*What is asked*.
Gather all lines from the material that contain "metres".

*Information provided*.
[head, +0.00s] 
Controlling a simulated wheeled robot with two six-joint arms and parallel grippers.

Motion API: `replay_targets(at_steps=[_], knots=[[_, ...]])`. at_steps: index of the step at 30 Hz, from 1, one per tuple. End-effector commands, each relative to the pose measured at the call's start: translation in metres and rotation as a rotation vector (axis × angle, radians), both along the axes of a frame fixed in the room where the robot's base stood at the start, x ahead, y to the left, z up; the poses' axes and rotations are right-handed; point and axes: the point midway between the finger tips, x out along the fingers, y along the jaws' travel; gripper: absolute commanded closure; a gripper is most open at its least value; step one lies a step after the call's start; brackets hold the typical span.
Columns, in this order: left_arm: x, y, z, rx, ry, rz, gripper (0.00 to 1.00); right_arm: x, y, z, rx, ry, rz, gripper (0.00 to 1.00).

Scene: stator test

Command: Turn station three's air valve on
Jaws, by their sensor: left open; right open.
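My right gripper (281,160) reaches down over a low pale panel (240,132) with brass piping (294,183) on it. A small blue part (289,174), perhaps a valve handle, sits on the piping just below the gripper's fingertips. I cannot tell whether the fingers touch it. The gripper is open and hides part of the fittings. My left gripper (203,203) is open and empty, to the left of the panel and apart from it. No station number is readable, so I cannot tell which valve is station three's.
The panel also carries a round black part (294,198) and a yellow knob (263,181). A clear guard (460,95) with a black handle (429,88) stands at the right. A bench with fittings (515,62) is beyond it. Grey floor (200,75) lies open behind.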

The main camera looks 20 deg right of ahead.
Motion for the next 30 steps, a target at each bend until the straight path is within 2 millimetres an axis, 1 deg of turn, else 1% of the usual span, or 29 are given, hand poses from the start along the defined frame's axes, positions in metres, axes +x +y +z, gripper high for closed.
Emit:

*Exercise output*.
Motion API: `replay_targets(at_steps=[_], knots=[[_, ...]])`. at_steps: index of the step at 30 Hz, from 1, one per tuple. End-effector commands, each relative to the pose measured at the call's start: translation in metres and rotation as a rotation vector (axis × angle, radians), both along the axes of a frame fixed in the room where the robot's base stood at the start, x ahead, y to the left, z up; the poses' axes and rotations are right-handed; point and axes: the point midway between the finger tips, x out along the fingers, y along the jaws' travel; gripper: absolute commanded closure; a gripper is most open at its least value; step one lies a step after the call's start; brackets hold the typical span.
Motion for the next 30 steps, a target at each bend until the straight path is within 2 millimetres an axis, 1 deg of turn, else 1% of the usual span, or 29 are given, hand poses from the start along the defined frame's axes, positions in metres, axes +x +y +z, gripper high for closed.

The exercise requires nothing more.